The triumph of Les Bleus, a multi-racial side that reflected the cultural melting pot of the host nation, seemed to at least provide a socio-political backdrop to the tournament.
And in Zidane, there was a standout player to relish. Bergkamp stopped time itself with a gravity-defying goal and Croatia announced its arrival as a football nation. Moments that glitter like quartz crystals in a muddy river bed.
2002 and football had taken back its rightful place along the front row of my life.
2002 for Irish people was Saipan, Keane too canny for Kahn; Duff's nod to Japanese customs and somehow allowing Spain off the hook.
If 1990 represented unabashed triumphalism, with that homecoming indicating the general feeling, 2002 was regret. Coulda, shoulda. A possible tilt at South Korea in the quarter final. But more than anything else, 2002 was Saipan, Irish football's civil war.

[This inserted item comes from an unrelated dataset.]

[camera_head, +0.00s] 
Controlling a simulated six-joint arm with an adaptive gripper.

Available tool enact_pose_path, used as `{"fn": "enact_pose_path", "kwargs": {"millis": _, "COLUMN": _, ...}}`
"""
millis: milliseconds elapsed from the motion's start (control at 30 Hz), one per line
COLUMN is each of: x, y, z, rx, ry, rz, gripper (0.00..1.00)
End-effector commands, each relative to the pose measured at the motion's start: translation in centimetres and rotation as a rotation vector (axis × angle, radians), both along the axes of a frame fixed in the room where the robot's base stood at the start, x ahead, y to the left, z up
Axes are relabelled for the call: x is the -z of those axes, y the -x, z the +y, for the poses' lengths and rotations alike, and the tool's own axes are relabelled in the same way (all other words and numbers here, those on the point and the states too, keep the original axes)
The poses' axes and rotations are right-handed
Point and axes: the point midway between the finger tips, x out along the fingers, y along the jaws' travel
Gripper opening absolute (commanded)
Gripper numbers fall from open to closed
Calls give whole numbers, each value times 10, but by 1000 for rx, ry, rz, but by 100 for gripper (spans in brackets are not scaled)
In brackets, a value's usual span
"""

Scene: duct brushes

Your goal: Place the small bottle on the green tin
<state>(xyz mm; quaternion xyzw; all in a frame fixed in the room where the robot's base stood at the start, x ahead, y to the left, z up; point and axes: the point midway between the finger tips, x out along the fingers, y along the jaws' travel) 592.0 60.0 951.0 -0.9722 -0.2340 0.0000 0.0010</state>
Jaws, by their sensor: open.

And just as the years fly by more speedily as you grow older, the World Cups too begin to lose their individuality.
2006, 2010, 2014. They seem to have come and gone in a twinkle of stepovers or probably more accurately in a series of penalty shoot outs.
Zidane's moment of madness with Materazzi, Iniesta's extra time goal for Spain – franking the reign of a new style of football; Gotze's winner for Germany, which injected a more assertive, athletic element to Spain's template.
And now 2018. A tournament that has opened impressively and that does what all World Cups do, draw you into their midst and seduce you with stories and dramas; the 45-year-old Egyptian goalkeeper, the Messi/Ronaldo show, the Spanish implosion and the fall of the German empire.
2018, in my 40s, and like a fine wine maturing quietly over the years, football now uncorked has revealed its magic to me again.
Albert Camus, a famous French philosopher, who played as a goalkeeper in Paris, once said: “All that I know most surely about morality and obligations I owe to football.”
And eleven World Cups have provided a real education. The moral of the story?
The virtuous don't necessarily succeed, but nor always do the cynical. The 'best' teams sometimes lose, but the best team always wins! Passion will get you so far, but never all the way. Look after the big moments, and the small details look after themselves. But remember it's the tiny moments that swing matches.
What is certain, what I can vouch for is that there will always be drama, there will be always moments that unite the world in ecstasy and agony, in celebration and in wonderment, there will always be football. The world's game. My game.